Our fellow Shruti Malik visited India for a research stay at the beginning of this year. She began her stay with an interdisciplinary conference at the Indian Institute of Technology where she presented a paper. Read here about Shruti’s experience at the conference:
In February 2023 I got the chance to present my work in the SMUS, Global Centre for Spatial Methods of Urban Sustainability conference held at the Indian Institute of Technology. The conference was focused on developing transdisciplinary spatial methods that bring together research methods from various spatial disciplines, such as sociology, geography, humanities, architecture, urban planning and design and transportation planning. The conference started with methods training. Various experts from the fields gave workshops on methods including, for example, street ethnography, visual ethnography, and field methods along with data discussions with both quantitative data and qualitative data with students, PhDs, and post docs from various disciplines. I was a part of a workshop on street ethnography led by Dr Prof. Fraya Frehse from Brazil during which we stepped into the market of Roorkee to practice entering the field and observing in terms of notes, sketches, interviews. After the two days of being on the street, we got back in the classroom and circulated our various observations. We reflected on the methods used to gain an insight on how ethnography functions as a method of research and knowledge production. Moreover, it was interesting to see how ethnography as a method was applied in the field research by researchers from disciplines like architecture, urban planning, and engineering to discuss mobility, transportation that effused with the discussion on the social spatial practices of the market in Roorkee.
Post the methods training days, the presentations officially began where I presented my paper in the panel called ‘Spatial methods of producing publicness’. Within this context I spoke about the use of thick comparison as a method within ethnography that I extend to the transnational project where I study walking tours in Delhi and Berlin, as a means to negotiate and reflectively make aware of the nation based hegemonic structures that produce knowledge.

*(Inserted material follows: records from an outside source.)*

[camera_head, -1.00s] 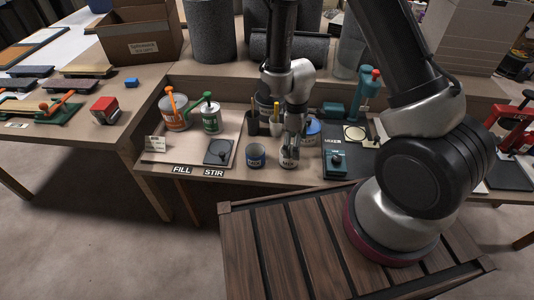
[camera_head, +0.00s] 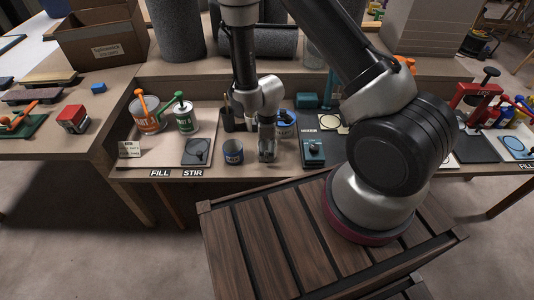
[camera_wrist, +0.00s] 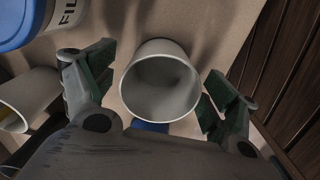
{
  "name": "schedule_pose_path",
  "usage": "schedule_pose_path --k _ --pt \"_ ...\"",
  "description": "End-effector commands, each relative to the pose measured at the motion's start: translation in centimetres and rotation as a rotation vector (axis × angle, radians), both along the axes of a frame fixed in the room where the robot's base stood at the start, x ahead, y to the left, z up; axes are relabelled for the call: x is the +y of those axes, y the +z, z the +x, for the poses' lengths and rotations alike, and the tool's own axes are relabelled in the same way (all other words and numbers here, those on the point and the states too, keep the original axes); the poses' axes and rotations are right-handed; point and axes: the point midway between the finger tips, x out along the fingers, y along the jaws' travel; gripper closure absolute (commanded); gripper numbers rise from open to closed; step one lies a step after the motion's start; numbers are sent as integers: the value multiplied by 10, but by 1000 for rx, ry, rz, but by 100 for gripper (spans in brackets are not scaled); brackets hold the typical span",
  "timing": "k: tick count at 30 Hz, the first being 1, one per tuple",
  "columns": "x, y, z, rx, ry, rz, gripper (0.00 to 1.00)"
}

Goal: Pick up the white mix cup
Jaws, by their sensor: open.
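The white mix cup (camera_wrist: 160,88) shows in the wrist view with its open mouth toward the camera, and it looks empty inside. It sits between the two spread fingers of my gripper (camera_wrist: 158,95), with a gap on both sides. In the head view my gripper (camera_head: 267,148) is low over the front of the bench and hides nearly all of the cup. My gripper is open and holds nothing.
A teal-knobbed mixer (camera_head: 313,152) is close on the right, and a dark pad (camera_head: 197,151) lies further left.

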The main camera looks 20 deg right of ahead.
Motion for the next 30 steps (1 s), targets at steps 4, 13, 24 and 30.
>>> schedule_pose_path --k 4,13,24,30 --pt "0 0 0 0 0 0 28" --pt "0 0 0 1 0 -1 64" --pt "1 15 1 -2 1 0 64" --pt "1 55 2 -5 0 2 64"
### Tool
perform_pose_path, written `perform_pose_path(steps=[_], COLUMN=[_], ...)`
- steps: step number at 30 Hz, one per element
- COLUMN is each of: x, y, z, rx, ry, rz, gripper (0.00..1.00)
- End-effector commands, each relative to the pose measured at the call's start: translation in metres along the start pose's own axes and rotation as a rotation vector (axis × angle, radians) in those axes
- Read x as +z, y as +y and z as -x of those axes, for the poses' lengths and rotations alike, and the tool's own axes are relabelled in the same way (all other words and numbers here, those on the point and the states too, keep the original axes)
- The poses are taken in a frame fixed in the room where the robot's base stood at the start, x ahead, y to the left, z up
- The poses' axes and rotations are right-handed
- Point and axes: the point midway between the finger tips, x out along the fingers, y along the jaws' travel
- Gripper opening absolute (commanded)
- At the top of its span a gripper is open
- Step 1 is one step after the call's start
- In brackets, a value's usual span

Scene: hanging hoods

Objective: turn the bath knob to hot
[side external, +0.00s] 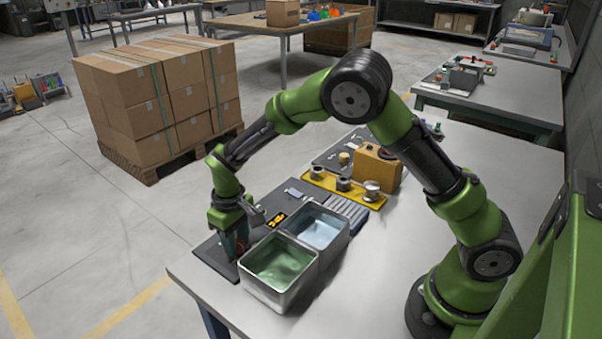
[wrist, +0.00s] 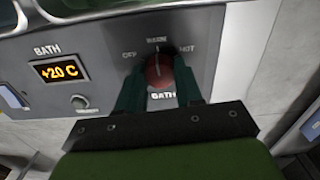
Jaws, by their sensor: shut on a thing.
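The bath knob (wrist: 159,72) is red and round, on a grey panel (wrist: 105,40) in the wrist view. OFF is printed at its left, a label that looks like WARM above it, and HOT at its right. A pale line on the knob points roughly up, toward the upper label. My gripper (wrist: 157,78) is shut on the knob, with one dark green finger on each side. In the side view my gripper (side external: 231,240) is down at the panel beside the green bath (side external: 262,287), and the knob is hidden. The BATH display (wrist: 61,72) reads +20 C.
The bath with pale blue liquid (side external: 335,253) stands right behind the green one. A yellow tray (side external: 328,187) with small round containers and a brown box (side external: 375,167) stand farther back. The table (side external: 420,270) is clear in front of my base.

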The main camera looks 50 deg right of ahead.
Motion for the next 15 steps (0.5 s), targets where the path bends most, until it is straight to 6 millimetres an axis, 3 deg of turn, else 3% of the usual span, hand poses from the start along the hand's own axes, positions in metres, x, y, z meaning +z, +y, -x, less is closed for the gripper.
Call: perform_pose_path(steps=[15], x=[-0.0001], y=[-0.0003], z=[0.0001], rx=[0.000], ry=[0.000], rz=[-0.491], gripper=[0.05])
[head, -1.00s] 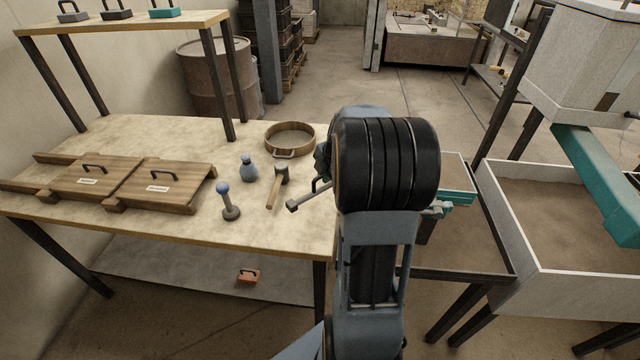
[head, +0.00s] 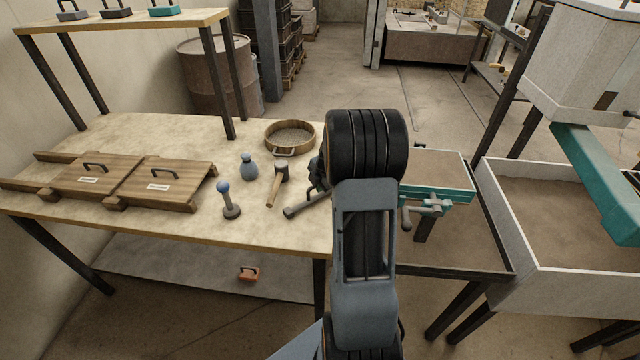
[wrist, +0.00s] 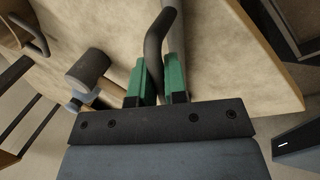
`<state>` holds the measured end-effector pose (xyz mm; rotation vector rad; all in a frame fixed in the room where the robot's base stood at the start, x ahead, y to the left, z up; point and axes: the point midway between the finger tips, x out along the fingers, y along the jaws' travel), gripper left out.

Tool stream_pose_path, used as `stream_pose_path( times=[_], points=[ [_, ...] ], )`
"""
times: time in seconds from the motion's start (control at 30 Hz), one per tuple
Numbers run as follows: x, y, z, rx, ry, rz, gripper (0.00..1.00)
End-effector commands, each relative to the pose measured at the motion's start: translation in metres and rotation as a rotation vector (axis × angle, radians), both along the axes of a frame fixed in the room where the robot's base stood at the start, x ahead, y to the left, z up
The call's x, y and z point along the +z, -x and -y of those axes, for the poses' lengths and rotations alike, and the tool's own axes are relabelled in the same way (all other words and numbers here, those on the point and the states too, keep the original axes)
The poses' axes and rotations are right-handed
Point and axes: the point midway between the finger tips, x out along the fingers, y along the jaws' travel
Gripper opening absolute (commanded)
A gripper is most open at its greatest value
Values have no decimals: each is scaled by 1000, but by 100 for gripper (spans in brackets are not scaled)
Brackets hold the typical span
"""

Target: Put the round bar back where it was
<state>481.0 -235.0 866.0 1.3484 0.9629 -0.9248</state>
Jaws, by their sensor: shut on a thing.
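The round grey bar (head: 306,205) shows in the head view at the right part of the wooden table, with a thicker stub at its left end. Its right part is hidden behind my arm. In the wrist view the grey bar (wrist: 173,42) has a bent handle that runs down between the green fingers of my gripper (wrist: 160,85). My gripper is shut on it. I cannot tell whether the bar touches the table.
A sand-filled box with teal fittings (head: 435,195) stands to the right. The front middle is clear.

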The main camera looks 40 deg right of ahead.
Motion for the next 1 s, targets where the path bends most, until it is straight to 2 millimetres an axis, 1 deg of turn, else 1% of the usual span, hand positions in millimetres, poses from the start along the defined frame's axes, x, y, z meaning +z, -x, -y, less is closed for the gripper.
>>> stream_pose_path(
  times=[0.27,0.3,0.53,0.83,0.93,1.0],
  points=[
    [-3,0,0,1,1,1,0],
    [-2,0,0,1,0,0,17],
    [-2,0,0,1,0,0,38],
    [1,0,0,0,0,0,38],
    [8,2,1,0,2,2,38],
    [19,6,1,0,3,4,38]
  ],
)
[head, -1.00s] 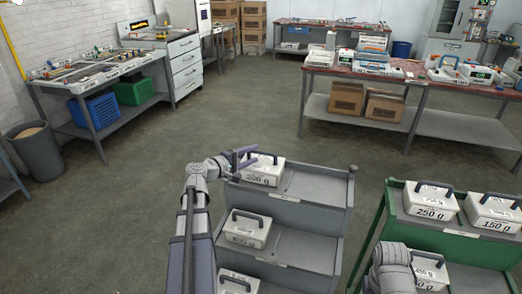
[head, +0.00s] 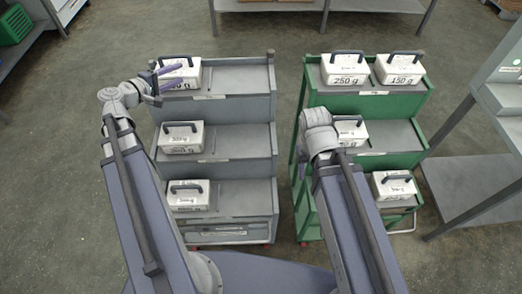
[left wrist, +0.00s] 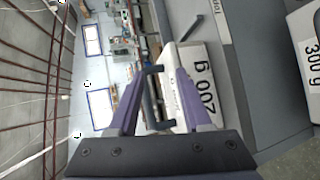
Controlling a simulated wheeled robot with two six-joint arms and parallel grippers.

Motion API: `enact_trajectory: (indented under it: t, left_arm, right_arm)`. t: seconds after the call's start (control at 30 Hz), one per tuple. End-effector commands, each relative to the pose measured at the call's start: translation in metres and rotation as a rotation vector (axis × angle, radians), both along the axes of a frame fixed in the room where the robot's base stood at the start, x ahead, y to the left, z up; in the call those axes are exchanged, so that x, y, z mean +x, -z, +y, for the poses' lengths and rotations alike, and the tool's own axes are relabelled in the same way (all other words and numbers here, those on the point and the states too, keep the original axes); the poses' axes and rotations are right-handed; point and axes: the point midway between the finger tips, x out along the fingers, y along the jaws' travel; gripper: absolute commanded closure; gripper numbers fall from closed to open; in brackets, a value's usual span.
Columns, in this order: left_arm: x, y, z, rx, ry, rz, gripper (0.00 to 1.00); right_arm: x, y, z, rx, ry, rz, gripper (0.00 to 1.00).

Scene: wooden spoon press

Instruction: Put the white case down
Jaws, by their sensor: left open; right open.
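The white case (head: 190,72) sits on the top level of the grey cart (head: 240,75), at its left end. Its dark handle stands up on top. In the left wrist view the case (left wrist: 190,65) bears a 200 g label, and its handle (left wrist: 152,105) lies between the fingers. My left gripper (head: 178,76) is open at the handle; its purple fingers (left wrist: 158,88) stand apart on either side of it. My right arm reaches over the green cart (head: 370,100); its gripper fingers are hidden behind the wrist.
White cases marked 300 g (head: 181,137) and another (head: 188,194) sit on the lower grey levels. The green cart holds 250 g (head: 343,70) and 150 g (head: 400,69) cases on top, and others below. The top grey level is bare right of the case.

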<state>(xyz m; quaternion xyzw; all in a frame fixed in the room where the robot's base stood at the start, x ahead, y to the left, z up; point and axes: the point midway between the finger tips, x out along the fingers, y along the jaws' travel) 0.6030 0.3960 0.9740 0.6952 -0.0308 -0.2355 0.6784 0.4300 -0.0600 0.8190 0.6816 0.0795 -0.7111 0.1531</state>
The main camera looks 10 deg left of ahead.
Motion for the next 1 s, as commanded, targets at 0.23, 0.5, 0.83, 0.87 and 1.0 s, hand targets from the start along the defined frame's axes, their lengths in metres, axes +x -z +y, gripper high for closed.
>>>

The core idea of looking at the method is to not go into the field with established categories but to produce categories and comparison using the field data. Using this method, I get the chance to look at the various layers of publicness that gets produced on the streets of Delhi and Berlin and conceptualise how notions of conflicts are perceived and negotiated, the politics of publicness, and the sense making quality that walking as a social practice inherits. Using and through the data making Berlin and Delhi comparable. I got some very interesting feedback from practicing architects and urbanists and got the chance to engage in some very inspiring discussions around publicness, and urban ethnography from various fields that added some critical reflections towards my work.